**Exercise description**
Reproduce each of the lines word for word.

**Provided records**
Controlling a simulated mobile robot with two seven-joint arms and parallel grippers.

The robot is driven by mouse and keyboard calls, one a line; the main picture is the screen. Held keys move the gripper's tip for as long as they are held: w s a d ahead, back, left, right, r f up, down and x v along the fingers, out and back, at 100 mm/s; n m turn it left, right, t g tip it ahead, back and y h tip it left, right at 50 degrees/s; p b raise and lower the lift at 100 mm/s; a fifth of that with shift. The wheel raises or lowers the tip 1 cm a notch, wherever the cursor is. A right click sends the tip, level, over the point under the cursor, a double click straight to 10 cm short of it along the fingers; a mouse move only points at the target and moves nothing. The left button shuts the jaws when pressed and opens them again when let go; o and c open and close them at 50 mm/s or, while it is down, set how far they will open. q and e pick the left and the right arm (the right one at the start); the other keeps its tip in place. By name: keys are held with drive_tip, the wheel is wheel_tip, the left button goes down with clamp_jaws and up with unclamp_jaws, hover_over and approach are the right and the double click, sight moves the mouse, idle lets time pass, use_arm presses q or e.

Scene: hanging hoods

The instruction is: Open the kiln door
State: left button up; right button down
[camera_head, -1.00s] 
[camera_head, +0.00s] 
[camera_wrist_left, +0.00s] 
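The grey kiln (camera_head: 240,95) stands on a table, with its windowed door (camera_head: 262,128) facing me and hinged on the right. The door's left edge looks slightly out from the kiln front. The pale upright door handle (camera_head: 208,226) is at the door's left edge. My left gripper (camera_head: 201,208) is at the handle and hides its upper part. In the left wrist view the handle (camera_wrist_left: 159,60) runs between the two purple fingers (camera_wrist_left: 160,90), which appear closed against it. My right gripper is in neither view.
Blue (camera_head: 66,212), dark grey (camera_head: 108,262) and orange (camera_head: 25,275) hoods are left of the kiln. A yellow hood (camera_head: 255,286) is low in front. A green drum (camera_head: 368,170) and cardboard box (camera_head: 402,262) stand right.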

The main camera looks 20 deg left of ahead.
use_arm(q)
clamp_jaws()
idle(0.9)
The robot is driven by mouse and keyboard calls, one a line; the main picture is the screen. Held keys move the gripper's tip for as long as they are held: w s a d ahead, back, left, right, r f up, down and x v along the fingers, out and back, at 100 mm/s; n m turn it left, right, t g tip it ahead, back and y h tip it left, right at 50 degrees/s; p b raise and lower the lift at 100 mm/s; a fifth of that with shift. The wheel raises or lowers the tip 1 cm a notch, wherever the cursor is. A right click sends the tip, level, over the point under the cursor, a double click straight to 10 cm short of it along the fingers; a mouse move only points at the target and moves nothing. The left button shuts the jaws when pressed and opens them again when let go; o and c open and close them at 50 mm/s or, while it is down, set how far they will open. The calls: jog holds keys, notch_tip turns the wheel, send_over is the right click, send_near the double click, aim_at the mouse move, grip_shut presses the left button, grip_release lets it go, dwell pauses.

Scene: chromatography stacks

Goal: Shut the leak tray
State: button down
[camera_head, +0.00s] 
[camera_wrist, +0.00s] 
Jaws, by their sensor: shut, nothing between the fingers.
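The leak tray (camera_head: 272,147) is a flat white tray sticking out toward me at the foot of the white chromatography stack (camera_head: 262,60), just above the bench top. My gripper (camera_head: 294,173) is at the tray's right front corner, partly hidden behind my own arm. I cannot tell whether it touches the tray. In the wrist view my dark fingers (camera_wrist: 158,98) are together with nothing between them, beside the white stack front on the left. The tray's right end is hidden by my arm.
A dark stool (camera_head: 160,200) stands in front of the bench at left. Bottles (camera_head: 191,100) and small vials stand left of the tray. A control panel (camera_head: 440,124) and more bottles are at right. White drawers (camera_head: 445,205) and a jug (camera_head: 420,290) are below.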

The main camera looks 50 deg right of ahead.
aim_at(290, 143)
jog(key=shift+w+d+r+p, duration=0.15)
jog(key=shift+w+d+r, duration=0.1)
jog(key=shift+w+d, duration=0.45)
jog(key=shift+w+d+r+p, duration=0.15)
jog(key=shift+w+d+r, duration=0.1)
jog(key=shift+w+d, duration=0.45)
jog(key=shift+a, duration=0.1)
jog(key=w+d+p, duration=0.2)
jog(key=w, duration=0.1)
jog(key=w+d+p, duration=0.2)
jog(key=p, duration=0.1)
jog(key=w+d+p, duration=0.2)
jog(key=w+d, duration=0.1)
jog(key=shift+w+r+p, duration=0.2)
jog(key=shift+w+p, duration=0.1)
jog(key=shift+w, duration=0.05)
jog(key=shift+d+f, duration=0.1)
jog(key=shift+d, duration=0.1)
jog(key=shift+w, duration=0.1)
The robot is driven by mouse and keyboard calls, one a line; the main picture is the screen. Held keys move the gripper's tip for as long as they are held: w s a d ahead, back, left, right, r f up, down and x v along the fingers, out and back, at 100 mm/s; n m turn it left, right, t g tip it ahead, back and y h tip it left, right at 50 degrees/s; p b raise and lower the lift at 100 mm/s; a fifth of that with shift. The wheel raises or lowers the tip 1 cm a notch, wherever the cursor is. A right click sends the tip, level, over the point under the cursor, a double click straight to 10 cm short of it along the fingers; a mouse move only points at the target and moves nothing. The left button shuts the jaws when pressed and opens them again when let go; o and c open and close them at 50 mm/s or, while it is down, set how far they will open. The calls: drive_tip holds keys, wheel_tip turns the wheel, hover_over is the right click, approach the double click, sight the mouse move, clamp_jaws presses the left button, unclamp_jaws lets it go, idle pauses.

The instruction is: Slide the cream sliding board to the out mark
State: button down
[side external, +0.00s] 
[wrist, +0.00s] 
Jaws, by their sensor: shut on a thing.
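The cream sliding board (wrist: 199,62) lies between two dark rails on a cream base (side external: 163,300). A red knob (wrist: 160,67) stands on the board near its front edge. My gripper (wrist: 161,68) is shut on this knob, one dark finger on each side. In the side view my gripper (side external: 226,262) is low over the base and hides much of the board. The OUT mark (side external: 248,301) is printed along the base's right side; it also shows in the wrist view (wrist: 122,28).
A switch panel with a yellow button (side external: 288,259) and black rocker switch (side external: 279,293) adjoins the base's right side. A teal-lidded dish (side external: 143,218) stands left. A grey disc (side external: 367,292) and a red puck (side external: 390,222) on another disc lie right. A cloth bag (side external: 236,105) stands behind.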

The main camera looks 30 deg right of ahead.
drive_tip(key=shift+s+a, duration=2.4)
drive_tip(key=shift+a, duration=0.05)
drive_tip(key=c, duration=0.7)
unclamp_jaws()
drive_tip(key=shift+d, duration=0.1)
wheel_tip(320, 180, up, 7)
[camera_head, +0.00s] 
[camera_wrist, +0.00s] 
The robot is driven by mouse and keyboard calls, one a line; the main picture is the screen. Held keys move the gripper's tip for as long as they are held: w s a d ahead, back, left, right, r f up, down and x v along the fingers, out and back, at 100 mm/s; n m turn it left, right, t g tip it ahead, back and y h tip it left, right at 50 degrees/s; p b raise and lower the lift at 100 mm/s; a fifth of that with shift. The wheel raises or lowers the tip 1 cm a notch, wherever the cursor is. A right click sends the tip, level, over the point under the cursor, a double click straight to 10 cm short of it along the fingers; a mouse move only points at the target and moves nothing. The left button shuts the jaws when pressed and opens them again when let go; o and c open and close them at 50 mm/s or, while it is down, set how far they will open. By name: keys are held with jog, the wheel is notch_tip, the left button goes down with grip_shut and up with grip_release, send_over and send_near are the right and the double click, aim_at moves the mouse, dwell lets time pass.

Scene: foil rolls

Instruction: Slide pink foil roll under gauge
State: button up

**Full solution**
Controlling a simulated mobile robot with two seven-joint arms and parallel grippers.

The robot is driven by mouse and keyboard calls, one a line; the main picture is the screen. Held keys move the gripper's tip for as long as they are held: w s a d ahead, back, left, right, r f up, down and x v along the fingers, out and back, at 100 mm/s; n m turn it left, right, t g tip it ahead, back and y h tip it left, right at 50 degrees/s; p b raise and lower the lift at 100 mm/s; a fifth of that with shift. The wheel raises or lowers the tip 1 cm a notch, wherever the cursor is. A right click sends the tip, level, over the point under the cursor, a double click straight to 10 cm short of it along the fingers; a mouse move only points at the target and moves nothing. The left button shuts the jaws when pressed and opens them again when let go; o and c open and close them at 50 mm/s or, while it is down, set how far they will open. q and e pick the left and the right arm (the right one at the start); the other keeps its tip in place. By name: keys are held with drive_tip, the wheel is wheel_tip, the left button goes down with clamp_jaws and up with unclamp_jaws, hover_over and approach are the right and the double click, sight moves the mouse, idle lets time pass, use_arm presses q or e.

Scene: hanging hoods

The instruction is: Open the kiln door
State: left button up; right button down
[camera_head, -1.00s] 
[camera_head, +0.00s] 
[camera_wrist_left, +0.00s] 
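The grey kiln (camera_head: 240,95) stands on a table, with its windowed door (camera_head: 262,128) facing me and hinged on the right. The door's left edge looks slightly out from the kiln front. The pale upright door handle (camera_head: 208,226) is at the door's left edge. My left gripper (camera_head: 201,208) is at the handle and hides its upper part. In the left wrist view the handle (camera_wrist_left: 159,60) runs between the two purple fingers (camera_wrist_left: 160,90), which appear closed against it. My right gripper is in neither view.
Blue (camera_head: 66,212), dark grey (camera_head: 108,262) and orange (camera_head: 25,275) hoods are left of the kiln. A yellow hood (camera_head: 255,286) is low in front. A green drum (camera_head: 368,170) and cardboard box (camera_head: 402,262) stand right.

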The main camera looks 20 deg left of ahead.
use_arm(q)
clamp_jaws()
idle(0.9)
The robot is driven by mouse and keyboard calls, one a line; the main picture is the screen. Held keys move the gripper's tip for as long as they are held: w s a d ahead, back, left, right, r f up, down and x v along the fingers, out and back, at 100 mm/s; n m turn it left, right, t g tip it ahead, back and y h tip it left, right at 50 degrees/s; p b raise and lower the lift at 100 mm/s; a fifth of that with shift. The wheel raises or lowers the tip 1 cm a notch, wherever the cursor is. A right click sends the tip, level, over the point under the cursor, a double click straight to 10 cm short of it along the fingers; a mouse move only points at the target and moves nothing. The left button shuts the jaws when pressed and opens them again when let go; o and c open and close them at 50 mm/s or, while it is down, set how far they will open. The calls: jog holds keys, notch_tip turns the wheel, send_over is the right click, send_near the double click, aim_at the mouse move, grip_shut presses the left button, grip_release lets it go, dwell pauses.

Scene: chromatography stacks

Goal: Shut the leak tray
State: button down
[camera_head, +0.00s] 
[camera_wrist, +0.00s] 
Jaws, by their sensor: shut, nothing between the fingers.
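The leak tray (camera_head: 272,147) is a flat white tray sticking out toward me at the foot of the white chromatography stack (camera_head: 262,60), just above the bench top. My gripper (camera_head: 294,173) is at the tray's right front corner, partly hidden behind my own arm. I cannot tell whether it touches the tray. In the wrist view my dark fingers (camera_wrist: 158,98) are together with nothing between them, beside the white stack front on the left. The tray's right end is hidden by my arm.
A dark stool (camera_head: 160,200) stands in front of the bench at left. Bottles (camera_head: 191,100) and small vials stand left of the tray. A control panel (camera_head: 440,124) and more bottles are at right. White drawers (camera_head: 445,205) and a jug (camera_head: 420,290) are below.

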The main camera looks 50 deg right of ahead.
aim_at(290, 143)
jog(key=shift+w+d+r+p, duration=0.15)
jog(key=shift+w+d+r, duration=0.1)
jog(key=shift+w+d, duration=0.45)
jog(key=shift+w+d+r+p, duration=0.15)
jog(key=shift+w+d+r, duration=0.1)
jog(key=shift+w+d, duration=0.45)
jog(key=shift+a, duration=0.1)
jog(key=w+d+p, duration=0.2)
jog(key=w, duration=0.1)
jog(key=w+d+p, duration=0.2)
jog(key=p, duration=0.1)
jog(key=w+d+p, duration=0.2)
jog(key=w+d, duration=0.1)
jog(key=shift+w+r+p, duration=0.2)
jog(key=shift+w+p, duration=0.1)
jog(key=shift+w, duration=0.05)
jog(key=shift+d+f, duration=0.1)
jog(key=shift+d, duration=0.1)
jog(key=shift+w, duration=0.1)
The robot is driven by mouse and keyboard calls, one a line; the main picture is the screen. Held keys move the gripper's tip for as long as they are held: w s a d ahead, back, left, right, r f up, down and x v along the fingers, out and back, at 100 mm/s; n m turn it left, right, t g tip it ahead, back and y h tip it left, right at 50 degrees/s; p b raise and lower the lift at 100 mm/s; a fifth of that with shift. The wheel raises or lowers the tip 1 cm a notch, wherever the cursor is. A right click sends the tip, level, over the point under the cursor, a double click straight to 10 cm short of it along the fingers; a mouse move only points at the target and moves nothing. The left button shuts the jaws when pressed and opens them again when let go; o and c open and close them at 50 mm/s or, while it is down, set how far they will open. The calls: drive_tip holds keys, wheel_tip turns the wheel, hover_over is the right click, approach the double click, sight the mouse move, clamp_jaws presses the left button, unclamp_jaws lets it go, idle pauses.

The instruction is: Slide the cream sliding board to the out mark
State: button down
[side external, +0.00s] 
[wrist, +0.00s] 
Jaws, by their sensor: shut on a thing.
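The cream sliding board (wrist: 199,62) lies between two dark rails on a cream base (side external: 163,300). A red knob (wrist: 160,67) stands on the board near its front edge. My gripper (wrist: 161,68) is shut on this knob, one dark finger on each side. In the side view my gripper (side external: 226,262) is low over the base and hides much of the board. The OUT mark (side external: 248,301) is printed along the base's right side; it also shows in the wrist view (wrist: 122,28).
A switch panel with a yellow button (side external: 288,259) and black rocker switch (side external: 279,293) adjoins the base's right side. A teal-lidded dish (side external: 143,218) stands left. A grey disc (side external: 367,292) and a red puck (side external: 390,222) on another disc lie right. A cloth bag (side external: 236,105) stands behind.

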The main camera looks 30 deg right of ahead.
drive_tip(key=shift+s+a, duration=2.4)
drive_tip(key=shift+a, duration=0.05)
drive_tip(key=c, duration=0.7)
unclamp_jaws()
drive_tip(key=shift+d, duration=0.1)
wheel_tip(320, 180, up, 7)
[camera_head, +0.00s] 
[camera_wrist, +0.00s] 
The robot is driven by mouse and keyboard calls, one a line; the main picture is the screen. Held keys move the gripper's tip for as long as they are held: w s a d ahead, back, left, right, r f up, down and x v along the fingers, out and back, at 100 mm/s; n m turn it left, right, t g tip it ahead, back and y h tip it left, right at 50 degrees/s; p b raise and lower the lift at 100 mm/s; a fifth of that with shift. The wheel raises or lowers the tip 1 cm a notch, wherever the cursor is. A right click sends the tip, level, over the point under the cursor, a double click straight to 10 cm short of it along the fingers; a mouse move only points at the target and moves nothing. The left button shuts the jaws when pressed and opens them again when let go; o and c open and close them at 50 mm/s or, while it is down, set how far they will open. By name: keys are held with jog, the wheel is notch_tip, the left button goes down with grip_shut and up with grip_release, send_over and send_near are the right and the double click, aim_at moves the mouse, dwell lets time pass.

Scene: foil rolls

Instruction: Slide pink foil roll under gauge
State: button up

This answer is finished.